**Collected data:**

========

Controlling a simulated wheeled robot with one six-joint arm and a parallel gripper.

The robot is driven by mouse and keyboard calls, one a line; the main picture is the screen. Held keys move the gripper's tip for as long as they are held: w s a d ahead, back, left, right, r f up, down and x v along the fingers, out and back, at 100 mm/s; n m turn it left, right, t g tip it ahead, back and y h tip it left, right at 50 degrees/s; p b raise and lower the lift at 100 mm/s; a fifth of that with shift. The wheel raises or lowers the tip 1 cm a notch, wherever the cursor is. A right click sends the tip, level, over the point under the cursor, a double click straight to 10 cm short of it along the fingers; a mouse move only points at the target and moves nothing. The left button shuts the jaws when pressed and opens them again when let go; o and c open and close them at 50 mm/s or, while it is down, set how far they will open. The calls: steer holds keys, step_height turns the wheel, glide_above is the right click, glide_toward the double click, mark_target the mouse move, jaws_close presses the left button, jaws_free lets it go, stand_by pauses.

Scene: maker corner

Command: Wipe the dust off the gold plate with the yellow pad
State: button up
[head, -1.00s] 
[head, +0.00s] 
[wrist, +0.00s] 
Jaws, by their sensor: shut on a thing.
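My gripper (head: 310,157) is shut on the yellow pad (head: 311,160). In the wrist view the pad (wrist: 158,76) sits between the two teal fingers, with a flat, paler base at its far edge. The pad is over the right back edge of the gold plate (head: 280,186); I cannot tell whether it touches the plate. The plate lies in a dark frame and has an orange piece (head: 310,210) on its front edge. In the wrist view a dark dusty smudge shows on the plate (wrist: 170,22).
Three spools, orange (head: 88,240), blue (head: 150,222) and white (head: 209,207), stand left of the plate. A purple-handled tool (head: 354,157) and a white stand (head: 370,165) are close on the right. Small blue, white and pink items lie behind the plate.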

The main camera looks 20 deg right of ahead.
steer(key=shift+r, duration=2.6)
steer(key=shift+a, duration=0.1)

========

Return every line of the material exactly.

**Output of the task:**
Controlling a simulated wheeled robot with one six-joint arm and a parallel gripper.

The robot is driven by mouse and keyboard calls, one a line; the main picture is the screen. Held keys move the gripper's tip for as long as they are held: w s a d ahead, back, left, right, r f up, down and x v along the fingers, out and back, at 100 mm/s; n m turn it left, right, t g tip it ahead, back and y h tip it left, right at 50 degrees/s; p b raise and lower the lift at 100 mm/s; a fifth of that with shift. The wheel raises or lowers the tip 1 cm a notch, wherever the cursor is. A right click sends the tip, level, over the point under the cursor, a double click straight to 10 cm short of it along the fingers; a mouse move only points at the target and moves nothing. The left button shuts the jaws when pressed and opens them again when let go; o and c open and close them at 50 mm/s or, while it is down, set how far they will open. The calls: steer holds keys, step_height turns the wheel, glide_above is the right click, glide_toward the double click, mark_target the mouse move, jaws_close presses the left button, jaws_free lets it go, stand_by pauses.

Scene: maker corner

Command: Wipe the dust off the gold plate with the yellow pad
State: button up
[head, -1.00s] 
[head, +0.00s] 
[wrist, +0.00s] 
Jaws, by their sensor: shut on a thing.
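My gripper (head: 310,157) is shut on the yellow pad (head: 311,160). In the wrist view the pad (wrist: 158,76) sits between the two teal fingers, with a flat, paler base at its far edge. The pad is over the right back edge of the gold plate (head: 280,186); I cannot tell whether it touches the plate. The plate lies in a dark frame and has an orange piece (head: 310,210) on its front edge. In the wrist view a dark dusty smudge shows on the plate (wrist: 170,22).
Three spools, orange (head: 88,240), blue (head: 150,222) and white (head: 209,207), stand left of the plate. A purple-handled tool (head: 354,157) and a white stand (head: 370,165) are close on the right. Small blue, white and pink items lie behind the plate.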

The main camera looks 20 deg right of ahead.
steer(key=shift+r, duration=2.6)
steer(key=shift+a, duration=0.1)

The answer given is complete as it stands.